Starting You Illusion Show
Let me say before I write this article that these aren’t entirely my original thoughts. I was listening to an interview with J.C. Sum not long ago where he expressed his thoughts on choosing your first illusion. I’m passing this on, along with some of my own thoughts in case you missed this interview. Let me say first of all that I think J.C.’s thoughts on performing and presenting illusions is brilliant. He’s a real world worker and brilliant thinker. His answers always come from a point of a working pro- someone who has spent a lot of time on stage in many different situations. I would recommend that you get your hands on anything he has written.
When you’re choosing your first illusion.
There are lots of factors to keep in mind. When you build your first illusion show it will probably be built slowly over a period of time. That means you probably won’t be playing theaters immediately. This doesn’t mean you won’t occasionally play great stages, but more than likely you’ll be playing a lot of smaller venues working on platforms and corporate events that won’t have wing space. The lack of wing space and storage during the program creates three distinct challenges.
The first challenge is how to load and offload an illusion onto a small stage or platform? Usually, there are no ramps to help you do this. Chances are you’re just one part of a complete program so you’ll need to load and unload your props from the stage or platform during the event. You need to be able to pick up your illusions and props by yourself or with the help of your assistant. This means you definitely need to keep weight and size of the illusion in mind. There may be stagehands or technicians there to help you, but I wouldn’t count on it. You are usually on your own.
The next thing to consider is appearance tricks where you need to preload your assistant before the show. Making assistants appear is a great way to introduce the show and establish yourself as an illusionist. However, if you have no wing space or main curtain, there really is no place to preload an assistant. This is an oversight many of us in the illusion world missed when we were first starting, but it’s so easy to overlook the fact that if you don’t have a curtain or wings to get behind and pre-set the trick, there’s no way to pull it off. And preloading your assistant into the base of the trick then having a group of people pick up the illusion and place it onto a platform is extremely dangerous. I’ve watched magicians do this and it’s scary. Your assistant is in a very vulnerable position and can be seriously injured if dropped. Also, keep this in mind if you’ve promised to make the CEO appear for the big corporate event. Ask a lot of questions about the stage before you oversell this idea.
Okay, we’ve performed it now where do we put it? The third challenge where to put your props once you’ve performed an illusion. If you don’t have wing space or curtains to place it behind, the prop needs to stay on stage for the rest of your performance. Keep this in mind when designing your first illusion show. Also, keep in mind- the bigger the illusion the more stage space it takes up, and the longer the audience has to examine the trick in their minds.
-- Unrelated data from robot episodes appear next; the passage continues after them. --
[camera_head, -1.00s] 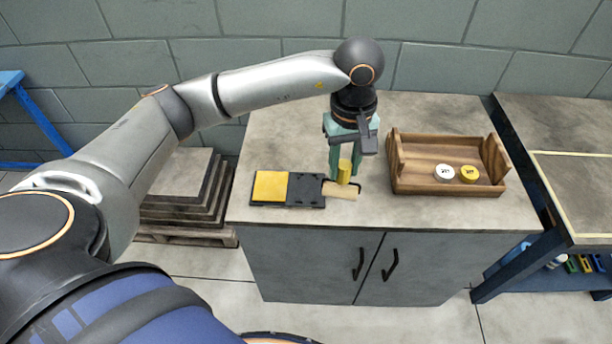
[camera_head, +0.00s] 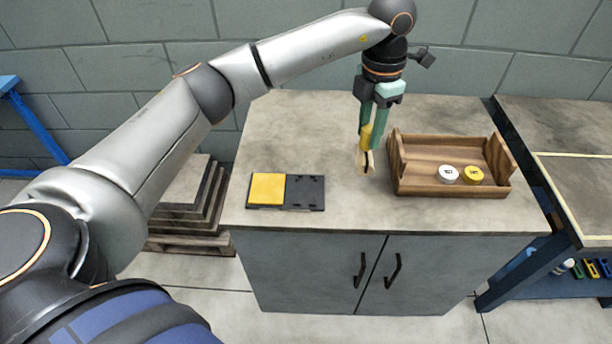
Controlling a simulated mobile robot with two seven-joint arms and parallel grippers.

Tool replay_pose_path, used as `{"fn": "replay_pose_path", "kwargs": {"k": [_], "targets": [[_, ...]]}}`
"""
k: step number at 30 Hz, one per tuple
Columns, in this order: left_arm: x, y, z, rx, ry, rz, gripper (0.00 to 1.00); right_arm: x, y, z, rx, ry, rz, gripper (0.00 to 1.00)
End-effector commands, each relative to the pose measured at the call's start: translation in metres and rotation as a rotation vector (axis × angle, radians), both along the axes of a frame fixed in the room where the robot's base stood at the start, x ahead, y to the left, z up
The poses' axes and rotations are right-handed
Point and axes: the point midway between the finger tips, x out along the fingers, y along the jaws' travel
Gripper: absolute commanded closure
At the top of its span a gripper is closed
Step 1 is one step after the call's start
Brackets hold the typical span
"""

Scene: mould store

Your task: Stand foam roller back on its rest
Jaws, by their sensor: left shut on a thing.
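My left gripper (camera_head: 373,138) hangs over the counter, left of the wooden crate, with its two green fingers shut on the yellow handle of the foam roller (camera_head: 366,162). The roller's beige part hangs below the fingertips, tilted. It seems to be clear of the counter top. A flat black tray (camera_head: 304,193) lies on the counter to the left, with a yellow pad (camera_head: 268,187) on its left half and a bare black right half with small raised bits. I cannot tell for sure which part of it is the rest. My right gripper is not in view.
The wooden crate (camera_head: 420,189) to the right holds a white round tin (camera_head: 449,174) and a yellow one (camera_head: 473,174). The counter (camera_head: 300,130) is bare behind the black tray and between tray and crate. A block wall stands behind.

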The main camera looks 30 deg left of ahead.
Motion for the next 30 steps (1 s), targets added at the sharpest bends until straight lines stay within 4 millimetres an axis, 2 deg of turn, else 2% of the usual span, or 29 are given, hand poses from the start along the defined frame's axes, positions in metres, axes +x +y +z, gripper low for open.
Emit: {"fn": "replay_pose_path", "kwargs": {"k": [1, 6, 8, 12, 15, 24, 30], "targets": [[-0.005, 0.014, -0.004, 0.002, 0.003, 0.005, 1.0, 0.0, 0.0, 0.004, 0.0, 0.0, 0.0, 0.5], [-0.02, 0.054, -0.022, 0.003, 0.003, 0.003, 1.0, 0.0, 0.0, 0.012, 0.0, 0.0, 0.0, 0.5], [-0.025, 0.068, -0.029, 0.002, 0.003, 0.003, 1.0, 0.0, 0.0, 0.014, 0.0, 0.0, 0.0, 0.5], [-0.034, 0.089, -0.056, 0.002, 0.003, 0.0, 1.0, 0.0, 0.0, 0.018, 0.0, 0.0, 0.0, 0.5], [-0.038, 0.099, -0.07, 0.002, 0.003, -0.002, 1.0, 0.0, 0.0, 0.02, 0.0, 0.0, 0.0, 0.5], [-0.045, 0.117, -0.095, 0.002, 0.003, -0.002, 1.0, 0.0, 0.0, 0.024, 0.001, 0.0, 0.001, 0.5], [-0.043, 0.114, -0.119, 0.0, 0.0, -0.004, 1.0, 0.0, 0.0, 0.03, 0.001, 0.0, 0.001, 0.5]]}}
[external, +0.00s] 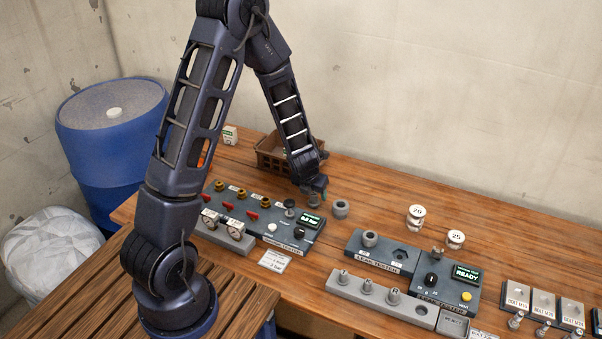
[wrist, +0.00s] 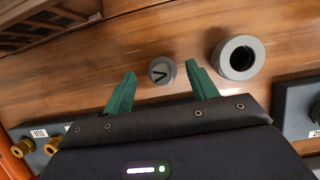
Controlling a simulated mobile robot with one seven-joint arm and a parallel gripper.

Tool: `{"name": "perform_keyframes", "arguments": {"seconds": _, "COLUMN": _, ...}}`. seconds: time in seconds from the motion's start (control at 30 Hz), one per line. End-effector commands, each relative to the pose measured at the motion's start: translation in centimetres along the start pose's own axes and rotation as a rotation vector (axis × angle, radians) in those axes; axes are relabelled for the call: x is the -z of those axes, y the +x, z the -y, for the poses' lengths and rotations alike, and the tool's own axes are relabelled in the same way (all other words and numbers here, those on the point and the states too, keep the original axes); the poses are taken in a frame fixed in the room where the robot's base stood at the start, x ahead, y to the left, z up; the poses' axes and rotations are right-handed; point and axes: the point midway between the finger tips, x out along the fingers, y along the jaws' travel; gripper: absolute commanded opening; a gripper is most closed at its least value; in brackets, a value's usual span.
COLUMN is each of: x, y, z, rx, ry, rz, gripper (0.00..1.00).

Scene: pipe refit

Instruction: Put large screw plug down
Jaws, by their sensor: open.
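A small round grey plug (wrist: 162,70) with a dark V-shaped mark on top stands on the wooden table; I take it to be the large screw plug. It also shows in the external view (external: 314,201), just below my gripper (external: 318,189). In the wrist view my gripper (wrist: 160,72) is open, with one green finger on each side of the plug and visible gaps between. Whether the fingertips reach down beside the plug or stay above it, I cannot tell.
A grey hollow cylinder (wrist: 237,57) stands close to the right of the plug. The tester panel with gauges (external: 262,218) lies in front, and a brown crate (external: 270,160) behind. The leak tester block (external: 382,254) is to the right. Bare table (external: 375,205) lies between.

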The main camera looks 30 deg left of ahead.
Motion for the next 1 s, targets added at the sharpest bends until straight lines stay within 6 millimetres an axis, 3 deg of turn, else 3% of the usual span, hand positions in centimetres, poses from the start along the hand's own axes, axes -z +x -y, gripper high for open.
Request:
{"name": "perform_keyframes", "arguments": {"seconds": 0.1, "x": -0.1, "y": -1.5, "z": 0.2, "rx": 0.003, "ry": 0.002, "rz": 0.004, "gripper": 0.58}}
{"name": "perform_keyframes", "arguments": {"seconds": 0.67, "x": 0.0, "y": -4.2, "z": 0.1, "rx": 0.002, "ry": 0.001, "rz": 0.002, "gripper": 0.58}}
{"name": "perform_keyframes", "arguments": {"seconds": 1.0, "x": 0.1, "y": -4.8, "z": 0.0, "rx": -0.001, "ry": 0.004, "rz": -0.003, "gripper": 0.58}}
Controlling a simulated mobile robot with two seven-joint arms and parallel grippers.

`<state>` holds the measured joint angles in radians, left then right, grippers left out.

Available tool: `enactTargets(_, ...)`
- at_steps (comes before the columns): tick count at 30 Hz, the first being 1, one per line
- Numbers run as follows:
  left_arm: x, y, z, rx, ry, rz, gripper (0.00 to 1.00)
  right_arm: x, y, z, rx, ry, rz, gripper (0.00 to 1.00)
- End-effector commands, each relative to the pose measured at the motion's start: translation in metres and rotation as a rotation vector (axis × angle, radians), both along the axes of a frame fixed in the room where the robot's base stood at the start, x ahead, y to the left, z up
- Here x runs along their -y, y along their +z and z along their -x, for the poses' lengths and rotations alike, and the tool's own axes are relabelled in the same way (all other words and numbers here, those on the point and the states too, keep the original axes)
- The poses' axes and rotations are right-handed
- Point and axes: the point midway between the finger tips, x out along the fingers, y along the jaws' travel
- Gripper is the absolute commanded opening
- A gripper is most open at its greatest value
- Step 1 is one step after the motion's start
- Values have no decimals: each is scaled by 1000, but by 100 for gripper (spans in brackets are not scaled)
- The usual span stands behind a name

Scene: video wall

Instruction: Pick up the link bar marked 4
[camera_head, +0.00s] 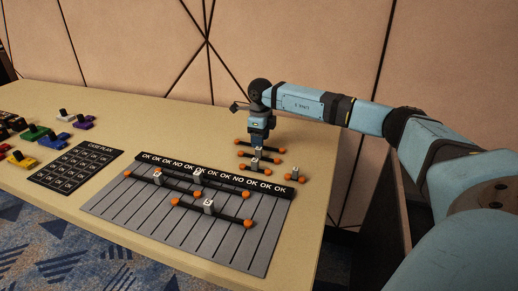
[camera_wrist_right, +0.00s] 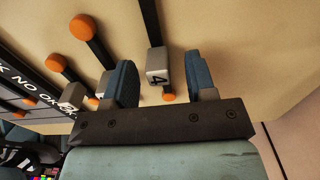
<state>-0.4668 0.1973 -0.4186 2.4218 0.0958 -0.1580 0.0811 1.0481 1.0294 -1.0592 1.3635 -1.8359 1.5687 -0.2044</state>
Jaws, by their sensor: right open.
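The link bar marked 4 shows in the right wrist view as a dark bar with a grey block (camera_wrist_right: 158,66) reading 4 and an orange end ball. My right gripper (camera_wrist_right: 160,70) is open, with one blue finger on each side of this block; contact is not visible. In the head view my right gripper (camera_head: 258,141) points down over the rearmost loose bar (camera_head: 272,148), which looks like the same bar; the gripper hides its middle. My left gripper is not in view.
Another loose bar (camera_head: 268,162) lies just in front, and a short piece (camera_head: 294,178) lies to its right. The grey striped board (camera_head: 150,215) carries several bars. Coloured pieces (camera_head: 35,132) and a case plan card (camera_head: 76,168) are at left.

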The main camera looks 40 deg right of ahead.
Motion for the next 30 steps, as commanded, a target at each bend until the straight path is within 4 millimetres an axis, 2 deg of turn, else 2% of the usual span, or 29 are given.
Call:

Choosing that first illusion
How dedicated is your assistant? The go-to illusion for a lot of beginning illusionists seems to be the sub trunk. I get it. I’ve owned one, or maybe two. It’s a classic- one of the first tricks we think of. It’s big. It’s showy. It’s fast, and you can throw all your stuff in and travel with it. However, the sub trunk is a physically demanding illusion and takes a lot of practice to time it out. If you want to be fast with a sub trunk you’ll need an assistant who’s truly dedicated to your performance and is willing to sacrifice a lot of time to get the illusion right. I would definitely not recommend this trick for one of your first illusions. Most beginning illusionists don’t have enough work to keep an assistant working steadily. You usually burn through many assistance before you establish yourself as an illusionist.
So what would my recommendations be for your first illusion? I would strongly consider building either a Modern Art by Jim Steinmeyer or a Zig Zag. These are perfect for a new illusionist. There not very heavy and can easily be broken down and transported. These effects can essentially be performed surrounded. Although you probably won’t be doing many shows in the round during corporate events it is very common to have audiences three-quarters of the way around you. Both of these illusions don’t require a lot of practice by an assistant and can be introduced at any point during the show. You’ll find that most audiences are amazed by these illusions.
Once you’ve established yourself and have an assistant who is dedicated to your program, some of the other effects like a sub trunk could be approached. Another great effect to consider at this point would be a broom suspension. It’s a great way to work levitation into your show and can be performed in most conditions. Combine an effect like this along with a Zig Zag or Modern Art and a good dove act will put you well on your way to producing a great corporate illusion show.